Growth has been the dominant investment style in the past decade, helped by the low interest rates environment that followed the global financial crisis of 2008.
Yet, many investors were caught off guard last year when value investing made a comeback as interest rates started rising.
Although growth has resumed its position at the top of the charts this year, it has mostly been driven by a handful of US tech mega-caps. While commentators have been debating on the sustainability of such a narrow group of market leaders, interest rates have continued their ascent.
Jonathan Griffiths, investment product manager at ebi, said: “We’ve seen the performance of the US and global stock markets driven by the growth orientated ‘Magnificent Seven’ tech stocks, following investor excitement around the potential for artificial intelligence.
“However, following the market factoring in that the Federal Reserve and other central banks may keep interest rates higher for longer, the performance of these stocks has fallen back over the past quarter.
“We believe that the short-term market set-up that provided a tailwind for the growth factor may well continue to weaken, with it potentially turning out that investors became a bit over-excited in the short term.”
Performance of indices in 2022 and YTD
Source: FE Analytics
As a result, growth investors may ask themselves what the future has in store for them. The good news is that there is still a place for growth in investment portfolios but investors will now need to separate the wheat from the chaff, according to wealth managers.
For Rob Burgeman, investment manager at RBC Brewin Dolphin, growth companies can be divided into three categories.
The first one is made of rapidly growing but profitable companies, the second are firms growing at a slower pace but that are cash flow generative . The last one is about businesses that are years away from being either profitable or cash flow positive. The latter category has suffered the fiercest derating as interest rates started soaring. As a result, it is the category Burgeman is the least confident about.
He explained: “The problems that these type of growth companies face in the current environment are two-fold. Firstly, using higher interest rates and, therefore, a higher risk-free return, the net present value of future profits is a lot lower.
“This means that, for those companies who are not generating cash and need constant refinancing, raising funds via equity markets becomes much more dilutive and, if they do it, much more dilutive to existing shareholders.
“Secondly, if they choose to raise funds via debt markets or bank loans, the rate of interest they have to pay is also much higher and more revenue than needs to be syphoned off to meet debt repayments.”
Therefore, RBC Brewin Dolphin favours quality-growth, large- and mega-caps, which is also Canaccord Genuity Wealth Management’s preference.

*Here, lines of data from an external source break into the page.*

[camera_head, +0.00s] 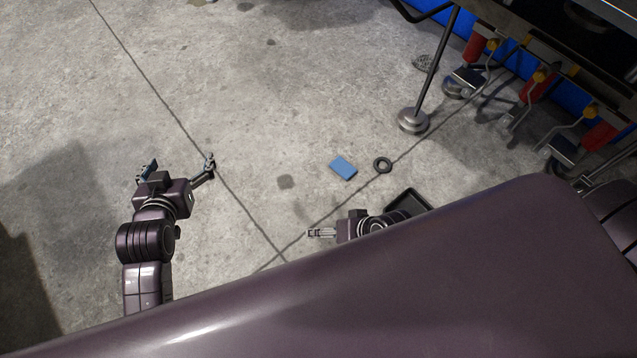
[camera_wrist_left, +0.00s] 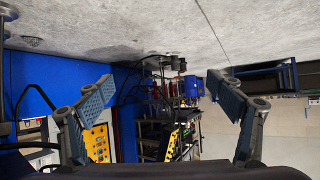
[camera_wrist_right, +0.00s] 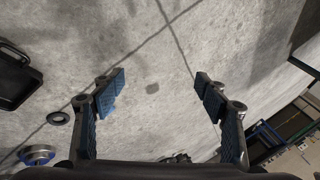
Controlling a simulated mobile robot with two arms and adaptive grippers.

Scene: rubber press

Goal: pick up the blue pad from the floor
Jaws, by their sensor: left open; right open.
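The blue pad (camera_head: 343,167) lies flat on the concrete floor near the middle of the head view. In the right wrist view a bright blue patch of it (camera_wrist_right: 108,98) shows beside the left-hand finger, which partly hides it. My right gripper (camera_head: 321,232) is open and empty, seen edge-on in the head view, lower left of the pad in the picture. In its wrist view the open fingers (camera_wrist_right: 154,85) face the floor. My left gripper (camera_head: 180,164) is open and empty, well left of the pad. Its wrist view looks across the room.
A dark ring (camera_head: 383,165) lies just right of the pad. A black tray (camera_head: 408,200) is below the ring, partly covered by my arm. A round metal foot with a pole (camera_head: 413,121) and a machine with red cylinders (camera_head: 475,45) stand at upper right. Floor at left is clear.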

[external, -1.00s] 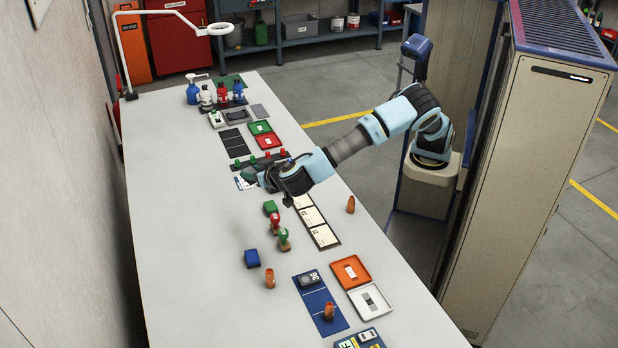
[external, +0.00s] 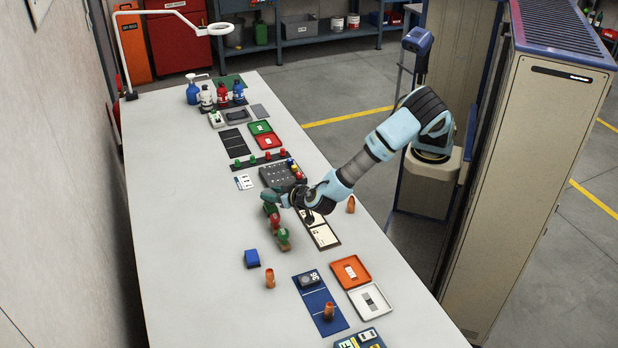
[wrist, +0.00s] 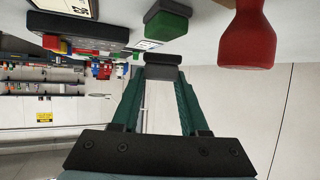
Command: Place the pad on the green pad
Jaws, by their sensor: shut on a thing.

Its head of equity fund research Kamal Warraich said that higher quality-growth companies with strong levels of profitability and reduced dependency on debt have historically provided protection for equity investors during difficult cycles and should “in theory” help investors through the “turbulent twenties”.
Alex Harvey, senior portfolio manager & investment strategist at Momentum Global Investment Management, added that it will also be important to check the pedigree of the manager when picking a growth fund.
He said: “You want a manager who has been here before and invested through several cycles; ideally someone with war stories from the tech bubble, which is probably the closest comparison to the (US) growth sector today, albeit today’s market is built on real revenue and real earnings.”
For small-cap growth strategies, Harvey stressed that it is important the manager is capacity aware and committed not to just grow their assets under management at the cost of performance.
In spite of those challenges, Harvey believes that this difficult period could prove beneficial for growth investors as weaker companies might be wiped out.
He said: “Higher rates may help flush out the weaker businesses that would otherwise persist in the low or zero rate world, awash with liquidity, when cheap financing could be found or extended.
“Call it ‘creative destruction’ if you like, but the rapid rate normalisation serves to catalyse this sequence of events.”
Griffiths, however, favours the value factor, which he argued has outperformed growth over long enough timeframes. For instance, data from FE Analytics suggests that value outperformed growth from the second half of 2000 until early 2020 when using the MSCI The World Growth and the MSCI World Value indices as proxies for each factor.
He said: “The fundamentals behind the value factor remain robust, including a general undervaluation and underappreciation of value stocks leading to an excess risk-adjusted return potential over the longer-term.
“Rather than seeking to tactically trade the value and growth factors, we believe the best approach is to strategically position a portfolio across value and the other range of factors supported by academic research (namely minimum volatility, momentum, quality and size), harvesting available factor premiums over the long term.”
Performance of indices since January 1999
Source: FE Analytics
Canaccord’s Warraich agreed and added that undervalued good quality companies did well during periods of higher interest rates such as in the 1970s.
Yet, Harvey recommended investors not to bet on any singular equity investment style in any meaningful way. He concluded: “Investment styles are very hard to time, and when they move, they move quickly. For that reason, we advocate a blended style approach, but will pivot to a degree to where we see the better valuation opportunity, which today remains in value.”